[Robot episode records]
-*-*-

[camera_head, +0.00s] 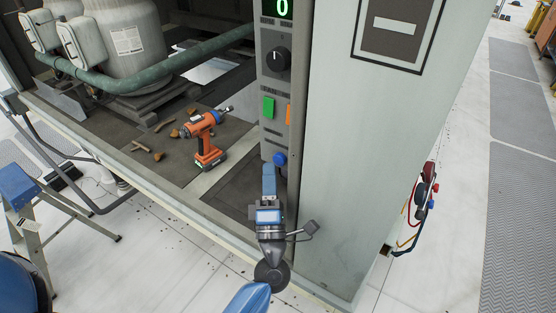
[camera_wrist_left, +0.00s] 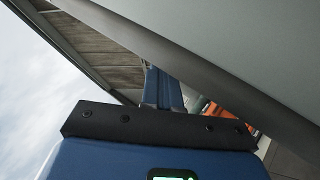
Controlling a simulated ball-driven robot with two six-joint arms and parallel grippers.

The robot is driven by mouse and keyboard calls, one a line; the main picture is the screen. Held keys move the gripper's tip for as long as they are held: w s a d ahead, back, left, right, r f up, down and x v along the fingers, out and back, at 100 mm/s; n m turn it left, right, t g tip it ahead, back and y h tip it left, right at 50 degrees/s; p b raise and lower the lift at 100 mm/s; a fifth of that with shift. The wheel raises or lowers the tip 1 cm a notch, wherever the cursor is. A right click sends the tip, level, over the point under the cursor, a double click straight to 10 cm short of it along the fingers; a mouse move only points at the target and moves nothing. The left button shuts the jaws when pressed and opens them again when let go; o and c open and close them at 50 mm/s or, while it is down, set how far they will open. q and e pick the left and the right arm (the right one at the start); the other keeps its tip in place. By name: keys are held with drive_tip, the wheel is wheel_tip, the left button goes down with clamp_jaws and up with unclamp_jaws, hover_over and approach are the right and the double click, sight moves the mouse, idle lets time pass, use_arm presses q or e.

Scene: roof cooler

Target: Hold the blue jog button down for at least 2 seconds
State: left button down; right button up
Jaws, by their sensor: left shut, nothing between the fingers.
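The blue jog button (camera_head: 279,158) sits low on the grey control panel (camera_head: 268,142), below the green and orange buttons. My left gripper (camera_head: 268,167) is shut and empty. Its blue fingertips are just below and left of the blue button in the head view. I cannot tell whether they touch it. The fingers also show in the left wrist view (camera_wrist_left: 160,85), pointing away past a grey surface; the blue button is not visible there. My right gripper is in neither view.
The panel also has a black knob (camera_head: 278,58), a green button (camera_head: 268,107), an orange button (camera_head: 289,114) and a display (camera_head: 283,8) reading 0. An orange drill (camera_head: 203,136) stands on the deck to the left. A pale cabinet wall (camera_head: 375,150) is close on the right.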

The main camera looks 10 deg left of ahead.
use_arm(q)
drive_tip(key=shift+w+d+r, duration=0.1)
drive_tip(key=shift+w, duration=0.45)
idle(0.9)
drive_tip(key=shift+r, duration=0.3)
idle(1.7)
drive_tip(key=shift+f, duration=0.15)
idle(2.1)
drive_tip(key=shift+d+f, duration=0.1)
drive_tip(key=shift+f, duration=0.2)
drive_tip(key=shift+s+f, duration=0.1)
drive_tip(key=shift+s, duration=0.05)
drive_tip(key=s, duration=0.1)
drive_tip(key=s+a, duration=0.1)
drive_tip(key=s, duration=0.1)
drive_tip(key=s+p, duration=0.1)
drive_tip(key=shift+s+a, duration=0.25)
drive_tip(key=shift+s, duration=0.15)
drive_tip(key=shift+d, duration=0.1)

-*-*-

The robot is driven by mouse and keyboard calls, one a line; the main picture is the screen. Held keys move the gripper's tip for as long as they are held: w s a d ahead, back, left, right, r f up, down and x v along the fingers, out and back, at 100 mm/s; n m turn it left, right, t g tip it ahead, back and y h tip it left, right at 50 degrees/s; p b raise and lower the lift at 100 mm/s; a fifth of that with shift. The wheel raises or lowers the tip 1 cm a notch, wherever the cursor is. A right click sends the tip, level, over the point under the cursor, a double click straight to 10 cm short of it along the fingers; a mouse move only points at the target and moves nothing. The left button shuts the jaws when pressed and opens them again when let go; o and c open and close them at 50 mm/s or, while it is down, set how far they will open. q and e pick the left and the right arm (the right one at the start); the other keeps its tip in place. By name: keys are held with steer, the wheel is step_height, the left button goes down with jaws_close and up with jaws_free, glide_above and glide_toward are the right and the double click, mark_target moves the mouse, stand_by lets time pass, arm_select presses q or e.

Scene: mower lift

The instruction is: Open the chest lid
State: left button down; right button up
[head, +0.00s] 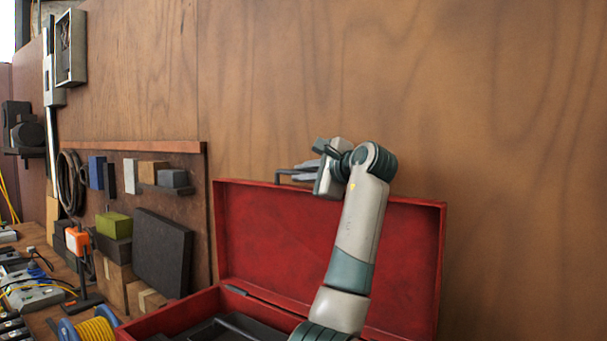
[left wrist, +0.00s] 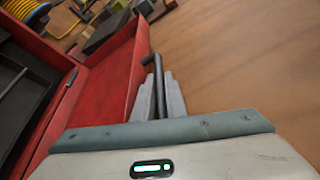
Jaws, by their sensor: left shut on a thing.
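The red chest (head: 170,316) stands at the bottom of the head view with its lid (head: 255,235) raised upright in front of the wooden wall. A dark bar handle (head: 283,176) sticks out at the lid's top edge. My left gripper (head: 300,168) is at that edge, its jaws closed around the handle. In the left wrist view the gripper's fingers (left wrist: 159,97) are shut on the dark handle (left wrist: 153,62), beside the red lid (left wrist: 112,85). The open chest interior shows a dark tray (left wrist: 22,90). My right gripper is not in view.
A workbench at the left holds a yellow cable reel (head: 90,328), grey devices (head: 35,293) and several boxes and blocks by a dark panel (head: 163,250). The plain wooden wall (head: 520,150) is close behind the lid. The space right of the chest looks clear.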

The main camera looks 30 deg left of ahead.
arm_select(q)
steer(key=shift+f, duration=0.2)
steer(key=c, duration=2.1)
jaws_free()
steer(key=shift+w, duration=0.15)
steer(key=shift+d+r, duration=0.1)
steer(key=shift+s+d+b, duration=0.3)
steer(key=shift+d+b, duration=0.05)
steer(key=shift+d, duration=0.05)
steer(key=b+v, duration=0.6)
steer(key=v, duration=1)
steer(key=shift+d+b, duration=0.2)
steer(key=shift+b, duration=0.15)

-*-*-

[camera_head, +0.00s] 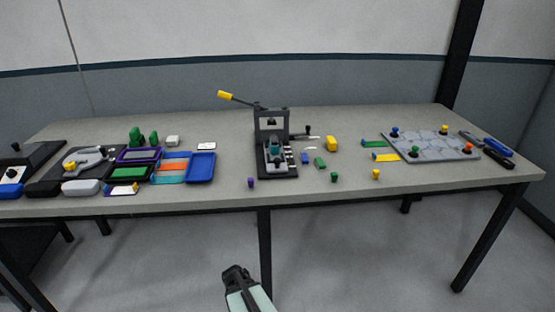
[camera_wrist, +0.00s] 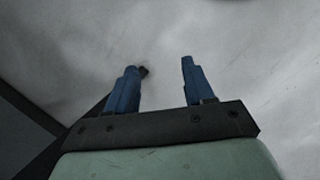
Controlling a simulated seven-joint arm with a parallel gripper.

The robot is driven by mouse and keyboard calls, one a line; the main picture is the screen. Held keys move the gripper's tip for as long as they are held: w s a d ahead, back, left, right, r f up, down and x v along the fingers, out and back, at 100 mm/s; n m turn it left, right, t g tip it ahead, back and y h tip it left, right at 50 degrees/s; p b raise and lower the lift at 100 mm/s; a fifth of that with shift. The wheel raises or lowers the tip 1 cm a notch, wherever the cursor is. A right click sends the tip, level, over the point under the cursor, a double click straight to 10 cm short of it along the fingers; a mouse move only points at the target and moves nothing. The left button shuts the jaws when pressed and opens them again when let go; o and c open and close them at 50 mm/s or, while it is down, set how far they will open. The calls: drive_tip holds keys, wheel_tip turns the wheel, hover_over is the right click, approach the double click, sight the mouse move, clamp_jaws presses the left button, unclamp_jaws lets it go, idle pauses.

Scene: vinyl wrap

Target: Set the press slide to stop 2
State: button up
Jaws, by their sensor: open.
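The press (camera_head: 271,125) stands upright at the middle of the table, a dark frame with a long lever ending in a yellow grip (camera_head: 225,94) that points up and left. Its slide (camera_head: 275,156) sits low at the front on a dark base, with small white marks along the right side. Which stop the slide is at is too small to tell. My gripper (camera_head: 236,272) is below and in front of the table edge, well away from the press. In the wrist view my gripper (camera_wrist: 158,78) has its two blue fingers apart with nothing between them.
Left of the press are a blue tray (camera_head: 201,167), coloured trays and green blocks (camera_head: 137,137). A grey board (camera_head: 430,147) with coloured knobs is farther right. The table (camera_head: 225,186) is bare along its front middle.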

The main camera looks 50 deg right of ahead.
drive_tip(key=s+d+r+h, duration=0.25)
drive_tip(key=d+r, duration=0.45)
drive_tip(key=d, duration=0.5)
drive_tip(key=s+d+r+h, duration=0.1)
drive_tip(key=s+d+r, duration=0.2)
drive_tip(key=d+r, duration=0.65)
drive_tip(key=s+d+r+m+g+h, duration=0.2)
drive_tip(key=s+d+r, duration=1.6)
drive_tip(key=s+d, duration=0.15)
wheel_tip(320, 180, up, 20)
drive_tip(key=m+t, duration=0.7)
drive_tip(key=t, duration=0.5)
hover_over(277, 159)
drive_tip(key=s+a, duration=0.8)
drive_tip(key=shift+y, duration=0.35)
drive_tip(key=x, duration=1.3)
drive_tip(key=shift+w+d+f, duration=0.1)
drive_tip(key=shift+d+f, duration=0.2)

-*-*-

Problem statement: Pick out every line above that holds the word "Controlling" and copy it.

Full answer:
Controlling a simulated ball-driven robot with two six-joint arms and parallel grippers.
Controlling a simulated seven-joint arm with a parallel gripper.

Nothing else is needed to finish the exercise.